Name	Type	Description
root	Namespace	the root namespace into which top-level schema modules are installed.

Source code in preserves/schema.py

def __init__(self):
    self.root = Namespace(())

load(filename)

Opens the file at filename, passing the resulting file object to load_filelike.

Source code in preserves/schema.py

def load(self, filename):
    """Opens the file at `filename`, passing the resulting file object to
    [load_filelike][preserves.schema.Compiler.load_filelike]."""
    filename = pathlib.Path(filename)
    with open(filename, 'rb') as f:
        self.load_filelike(f, filename.stem)

load_filelike(f, module_name=None)

Reads a meta.Bundle or meta.Schema from the filelike object f, compiling and installing it in self.root.

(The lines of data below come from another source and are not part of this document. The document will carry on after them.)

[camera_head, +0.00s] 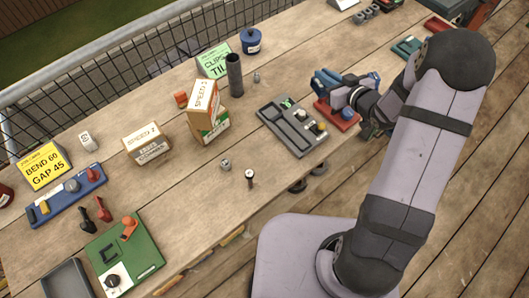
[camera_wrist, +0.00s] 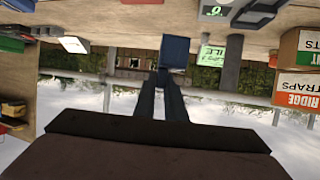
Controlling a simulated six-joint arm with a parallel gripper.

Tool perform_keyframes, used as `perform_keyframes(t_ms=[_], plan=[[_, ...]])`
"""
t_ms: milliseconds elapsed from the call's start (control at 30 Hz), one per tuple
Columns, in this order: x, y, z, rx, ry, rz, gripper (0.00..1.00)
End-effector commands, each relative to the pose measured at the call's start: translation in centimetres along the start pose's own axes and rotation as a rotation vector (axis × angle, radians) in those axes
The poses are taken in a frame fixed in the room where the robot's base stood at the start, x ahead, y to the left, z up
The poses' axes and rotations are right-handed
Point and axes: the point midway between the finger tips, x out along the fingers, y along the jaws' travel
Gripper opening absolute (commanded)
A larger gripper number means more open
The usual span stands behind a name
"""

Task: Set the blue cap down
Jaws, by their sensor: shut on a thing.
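My gripper (camera_wrist: 168,90) is shut on the blue cap (camera_wrist: 174,52), which shows as a square blue shape at the fingertips in the wrist view. In the head view my gripper (camera_head: 340,93) reaches in from the right over the bench. Blue shows around its fingers there, but the cap's outline is hard to separate. A red tray (camera_head: 347,118) lies just below and beside the gripper, partly hidden by it. I cannot tell whether the cap touches anything.
A grey tray (camera_head: 296,139) with small parts lies left of the gripper. A dark upright tube (camera_head: 234,75), a green sign (camera_head: 213,61) and a blue lidded pot (camera_head: 251,41) stand behind. Boxes (camera_head: 203,102) stand farther left. The bench's front middle is mostly clear.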

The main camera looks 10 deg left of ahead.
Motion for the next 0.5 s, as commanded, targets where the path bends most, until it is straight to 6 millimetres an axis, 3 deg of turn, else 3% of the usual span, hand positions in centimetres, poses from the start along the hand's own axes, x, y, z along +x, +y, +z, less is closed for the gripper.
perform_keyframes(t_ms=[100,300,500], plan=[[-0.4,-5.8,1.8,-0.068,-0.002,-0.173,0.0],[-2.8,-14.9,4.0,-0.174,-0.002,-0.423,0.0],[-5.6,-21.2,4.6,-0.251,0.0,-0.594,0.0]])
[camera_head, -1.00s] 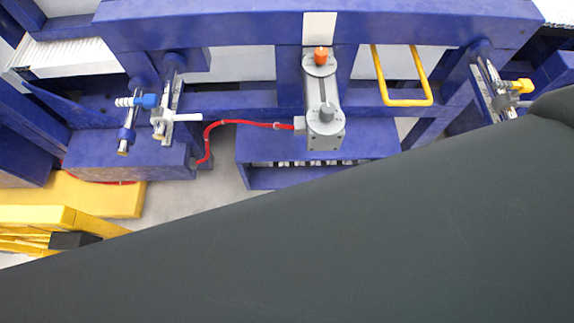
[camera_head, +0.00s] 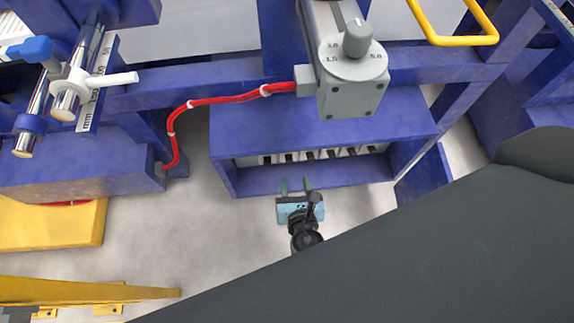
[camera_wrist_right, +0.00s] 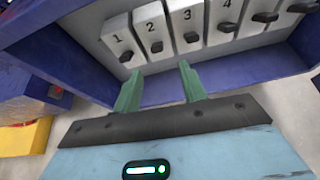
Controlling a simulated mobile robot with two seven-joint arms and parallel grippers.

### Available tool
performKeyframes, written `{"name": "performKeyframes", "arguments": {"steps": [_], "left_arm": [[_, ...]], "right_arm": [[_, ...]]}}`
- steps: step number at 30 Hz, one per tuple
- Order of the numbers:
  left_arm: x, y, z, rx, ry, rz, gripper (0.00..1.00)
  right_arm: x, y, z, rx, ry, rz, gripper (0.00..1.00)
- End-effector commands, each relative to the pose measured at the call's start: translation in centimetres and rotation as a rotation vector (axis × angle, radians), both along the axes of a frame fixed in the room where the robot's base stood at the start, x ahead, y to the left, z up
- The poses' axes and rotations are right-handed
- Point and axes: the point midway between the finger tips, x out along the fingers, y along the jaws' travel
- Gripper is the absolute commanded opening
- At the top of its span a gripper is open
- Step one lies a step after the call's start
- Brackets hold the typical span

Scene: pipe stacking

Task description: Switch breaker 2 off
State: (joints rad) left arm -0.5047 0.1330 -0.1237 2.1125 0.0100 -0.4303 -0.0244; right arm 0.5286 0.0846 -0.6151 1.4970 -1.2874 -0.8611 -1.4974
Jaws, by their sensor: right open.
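A row of white numbered breakers (camera_wrist_right: 213,22) sits in a blue recessed box. Breaker 2 (camera_wrist_right: 150,24) is second from the left in the right wrist view, and its dark lever (camera_wrist_right: 157,46) sits below the number. I cannot tell whether it is on or off. In the head view the breakers (camera_head: 318,154) show only as a small row with dark levers. My right gripper (camera_head: 296,186) is in front of the box's lower edge. Its two green fingers (camera_wrist_right: 159,82) are apart and empty, below breakers 1 to 3, not touching a lever. My left gripper is not in view.
The blue box's lower ledge (camera_head: 315,180) lies close to the fingers. A grey dial unit (camera_head: 352,85) with a red cable (camera_head: 215,100) is above. A yellow handle (camera_head: 455,38) is at upper right. Pale floor (camera_head: 215,230) is open to the left of the gripper.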

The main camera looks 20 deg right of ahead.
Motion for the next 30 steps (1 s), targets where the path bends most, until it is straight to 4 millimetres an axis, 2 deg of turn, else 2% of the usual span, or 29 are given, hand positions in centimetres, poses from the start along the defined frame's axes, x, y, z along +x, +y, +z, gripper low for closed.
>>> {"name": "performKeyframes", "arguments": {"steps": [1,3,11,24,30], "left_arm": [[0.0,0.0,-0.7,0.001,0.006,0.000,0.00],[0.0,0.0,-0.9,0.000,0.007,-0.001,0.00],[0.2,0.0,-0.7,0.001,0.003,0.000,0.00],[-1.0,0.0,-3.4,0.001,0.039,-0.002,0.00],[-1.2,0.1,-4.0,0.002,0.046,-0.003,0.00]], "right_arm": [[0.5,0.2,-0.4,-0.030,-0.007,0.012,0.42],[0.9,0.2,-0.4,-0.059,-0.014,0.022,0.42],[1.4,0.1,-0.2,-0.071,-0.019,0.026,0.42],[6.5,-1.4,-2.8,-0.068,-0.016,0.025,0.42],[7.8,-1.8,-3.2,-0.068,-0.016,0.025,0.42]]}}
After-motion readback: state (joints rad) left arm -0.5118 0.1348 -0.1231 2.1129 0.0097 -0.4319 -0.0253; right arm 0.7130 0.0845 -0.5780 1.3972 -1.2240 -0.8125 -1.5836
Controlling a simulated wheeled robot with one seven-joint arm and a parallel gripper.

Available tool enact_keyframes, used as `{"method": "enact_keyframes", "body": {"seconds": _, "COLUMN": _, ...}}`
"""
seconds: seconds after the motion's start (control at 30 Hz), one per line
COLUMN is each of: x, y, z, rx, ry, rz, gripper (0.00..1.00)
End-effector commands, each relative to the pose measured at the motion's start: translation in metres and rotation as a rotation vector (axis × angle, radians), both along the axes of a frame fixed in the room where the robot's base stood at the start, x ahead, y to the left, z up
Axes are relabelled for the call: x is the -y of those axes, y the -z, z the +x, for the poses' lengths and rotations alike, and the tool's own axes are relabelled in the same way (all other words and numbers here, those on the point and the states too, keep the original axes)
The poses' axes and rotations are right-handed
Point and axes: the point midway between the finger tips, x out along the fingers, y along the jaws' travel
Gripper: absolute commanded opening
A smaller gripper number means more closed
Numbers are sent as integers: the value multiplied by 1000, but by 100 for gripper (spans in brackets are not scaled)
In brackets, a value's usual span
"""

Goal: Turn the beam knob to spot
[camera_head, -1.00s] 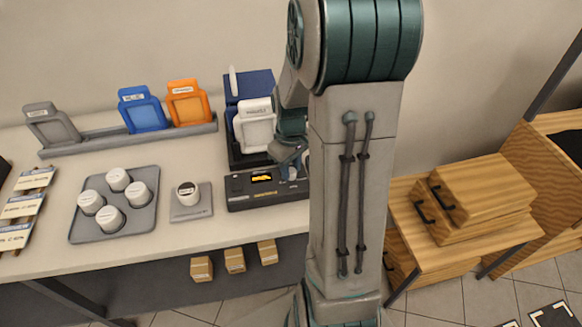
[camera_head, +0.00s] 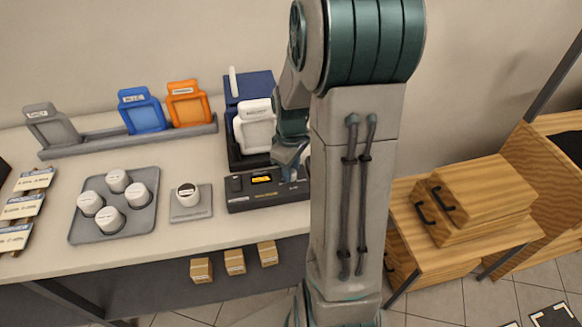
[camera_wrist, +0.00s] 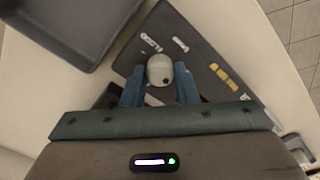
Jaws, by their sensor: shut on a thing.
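The beam knob (camera_wrist: 160,70) is a pale round knob on a dark control panel (camera_wrist: 205,60) in the wrist view. My gripper (camera_wrist: 160,88) has its two blue fingers on either side of the knob, shut on it. A small dark mark shows on the knob's edge nearest the gripper. White markings lie on the panel beyond the knob and a yellow marking to its right; I cannot read them. In the head view, the control box (camera_head: 250,201) has a small lit orange display, and my gripper (camera_head: 291,174) is down at its right part, hiding the knob.
Behind the box stands a blue unit (camera_head: 248,88) with a white framed plate (camera_head: 255,126) at its front. A grey tray (camera_head: 146,216) with several white cups and a small stand (camera_head: 202,204) with one more lie to the left. Wooden drawers (camera_head: 480,190) stand at the right.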

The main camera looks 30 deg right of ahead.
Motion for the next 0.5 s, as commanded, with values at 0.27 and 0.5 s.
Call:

If f contains a bundle, module_name is not used, since the schema modules in the bundle know their own names; if f contains a plain schema module, however, module_name is used directly if it is a string, and if it is None, a suitable module name is computed from the name attribute of f, if it is present. If name is absent in that case, ValueError is raised.

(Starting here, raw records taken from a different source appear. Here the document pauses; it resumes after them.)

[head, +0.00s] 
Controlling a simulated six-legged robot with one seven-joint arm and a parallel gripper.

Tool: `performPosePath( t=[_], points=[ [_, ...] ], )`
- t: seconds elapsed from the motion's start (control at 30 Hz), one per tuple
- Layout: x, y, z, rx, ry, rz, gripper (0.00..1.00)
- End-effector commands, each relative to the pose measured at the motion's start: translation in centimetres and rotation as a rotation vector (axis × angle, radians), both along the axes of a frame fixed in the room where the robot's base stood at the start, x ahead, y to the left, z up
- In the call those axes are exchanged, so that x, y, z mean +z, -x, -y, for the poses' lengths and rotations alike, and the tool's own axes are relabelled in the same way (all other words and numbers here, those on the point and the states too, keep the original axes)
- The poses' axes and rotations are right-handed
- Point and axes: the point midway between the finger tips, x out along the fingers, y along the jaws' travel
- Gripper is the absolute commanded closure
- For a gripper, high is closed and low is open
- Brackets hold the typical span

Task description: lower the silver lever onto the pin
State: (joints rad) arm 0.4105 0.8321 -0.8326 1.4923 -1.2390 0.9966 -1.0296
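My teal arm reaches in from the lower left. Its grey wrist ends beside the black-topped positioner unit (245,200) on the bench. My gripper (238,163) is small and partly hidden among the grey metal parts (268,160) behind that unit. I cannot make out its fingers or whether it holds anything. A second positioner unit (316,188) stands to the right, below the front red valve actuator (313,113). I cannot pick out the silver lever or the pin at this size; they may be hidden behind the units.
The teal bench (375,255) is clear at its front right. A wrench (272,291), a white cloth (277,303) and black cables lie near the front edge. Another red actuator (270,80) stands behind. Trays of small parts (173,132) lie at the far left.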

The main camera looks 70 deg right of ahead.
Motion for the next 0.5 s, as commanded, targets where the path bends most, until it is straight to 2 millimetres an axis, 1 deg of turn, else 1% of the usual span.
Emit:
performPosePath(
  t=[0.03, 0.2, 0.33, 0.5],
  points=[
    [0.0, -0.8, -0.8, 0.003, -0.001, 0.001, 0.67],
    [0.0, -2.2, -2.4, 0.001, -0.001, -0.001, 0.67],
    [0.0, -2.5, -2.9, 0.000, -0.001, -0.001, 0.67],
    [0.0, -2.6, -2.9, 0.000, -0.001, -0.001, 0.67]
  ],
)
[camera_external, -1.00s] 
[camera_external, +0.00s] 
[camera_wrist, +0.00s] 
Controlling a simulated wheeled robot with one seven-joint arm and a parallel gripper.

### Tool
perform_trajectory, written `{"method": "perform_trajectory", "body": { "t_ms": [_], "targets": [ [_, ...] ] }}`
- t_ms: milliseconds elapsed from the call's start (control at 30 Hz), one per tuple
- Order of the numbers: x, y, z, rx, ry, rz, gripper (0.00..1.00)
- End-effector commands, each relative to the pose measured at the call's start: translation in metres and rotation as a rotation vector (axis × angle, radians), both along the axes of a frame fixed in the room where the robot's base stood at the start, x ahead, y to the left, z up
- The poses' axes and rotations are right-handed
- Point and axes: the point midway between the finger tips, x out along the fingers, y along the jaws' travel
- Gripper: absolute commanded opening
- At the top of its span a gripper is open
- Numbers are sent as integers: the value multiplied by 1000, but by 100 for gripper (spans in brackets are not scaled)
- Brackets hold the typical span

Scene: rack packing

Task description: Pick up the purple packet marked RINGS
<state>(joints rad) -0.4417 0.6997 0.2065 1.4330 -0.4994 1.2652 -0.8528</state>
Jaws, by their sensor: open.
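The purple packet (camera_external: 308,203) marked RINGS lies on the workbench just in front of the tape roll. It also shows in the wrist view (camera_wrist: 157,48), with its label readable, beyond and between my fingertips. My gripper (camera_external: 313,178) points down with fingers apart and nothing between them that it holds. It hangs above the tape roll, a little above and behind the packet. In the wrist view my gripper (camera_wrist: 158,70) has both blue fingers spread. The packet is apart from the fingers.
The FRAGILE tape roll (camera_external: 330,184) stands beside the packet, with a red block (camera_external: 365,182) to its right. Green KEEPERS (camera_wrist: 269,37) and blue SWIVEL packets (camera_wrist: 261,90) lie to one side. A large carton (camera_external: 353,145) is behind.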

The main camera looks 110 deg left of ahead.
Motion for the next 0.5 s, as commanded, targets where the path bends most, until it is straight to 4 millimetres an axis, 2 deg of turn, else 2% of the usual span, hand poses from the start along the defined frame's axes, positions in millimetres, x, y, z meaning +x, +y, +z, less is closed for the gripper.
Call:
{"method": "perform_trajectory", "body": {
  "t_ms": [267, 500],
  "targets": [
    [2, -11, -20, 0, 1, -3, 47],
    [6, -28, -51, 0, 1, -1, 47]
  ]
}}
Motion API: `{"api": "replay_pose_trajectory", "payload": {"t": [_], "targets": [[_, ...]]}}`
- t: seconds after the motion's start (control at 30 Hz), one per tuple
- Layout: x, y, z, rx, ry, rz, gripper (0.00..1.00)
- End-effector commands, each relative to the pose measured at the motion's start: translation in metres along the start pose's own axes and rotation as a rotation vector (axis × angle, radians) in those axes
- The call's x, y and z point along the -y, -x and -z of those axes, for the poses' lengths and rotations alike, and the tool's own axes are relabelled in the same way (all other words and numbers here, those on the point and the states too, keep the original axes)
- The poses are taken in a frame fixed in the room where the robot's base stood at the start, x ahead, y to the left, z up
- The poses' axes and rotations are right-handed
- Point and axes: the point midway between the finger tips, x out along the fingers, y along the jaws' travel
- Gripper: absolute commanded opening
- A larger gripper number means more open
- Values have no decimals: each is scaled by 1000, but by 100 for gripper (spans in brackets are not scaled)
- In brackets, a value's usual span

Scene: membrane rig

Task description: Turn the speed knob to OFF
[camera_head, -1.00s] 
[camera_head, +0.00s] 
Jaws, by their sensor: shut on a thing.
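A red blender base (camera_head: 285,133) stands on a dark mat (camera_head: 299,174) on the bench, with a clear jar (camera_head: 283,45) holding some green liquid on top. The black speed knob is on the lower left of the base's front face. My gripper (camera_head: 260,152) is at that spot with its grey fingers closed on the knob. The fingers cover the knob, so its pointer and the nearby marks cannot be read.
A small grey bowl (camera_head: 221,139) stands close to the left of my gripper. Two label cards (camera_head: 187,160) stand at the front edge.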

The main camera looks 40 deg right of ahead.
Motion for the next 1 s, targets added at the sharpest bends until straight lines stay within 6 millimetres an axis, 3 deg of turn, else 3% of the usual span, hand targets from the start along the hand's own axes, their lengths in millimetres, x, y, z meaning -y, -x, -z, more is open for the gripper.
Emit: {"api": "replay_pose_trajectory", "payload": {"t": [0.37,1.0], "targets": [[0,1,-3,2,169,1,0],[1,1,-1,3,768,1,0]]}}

Source code in preserves/schema.py

def load_filelike(self, f, module_name=None):
    """Reads a `meta.Bundle` or `meta.Schema` from the filelike object `f`, compiling and
    installing it in `self.root`. If `f` contains a bundle, `module_name` is not used,
    since the schema modules in the bundle know their own names; if `f` contains a plain
    schema module, however, `module_name` is used directly if it is a string, and if it is
    `None`, a suitable module name is computed from the `name` attribute of `f`, if it is
    present. If `name` is absent in that case, `ValueError` is raised.

    """
    x = Decoder(f.read()).next()
    if x.key == SCHEMA:
        if module_name is None:
            if hasattr(f, 'name'):
                module_name = pathlib.Path(f.name).stem
            else:
                raise ValueError('Cannot load schema module from filelike object without a module_name')
        self.load_schema((Symbol(module_name),), x)
    elif x.key == BUNDLE:
        for (p, s) in x[0].items():
            self.load_schema(p, s)

DecodeError

Bases: ValueError

Raised whenever preserves.binary.Decoder or preserves.text.Parser detect invalid input.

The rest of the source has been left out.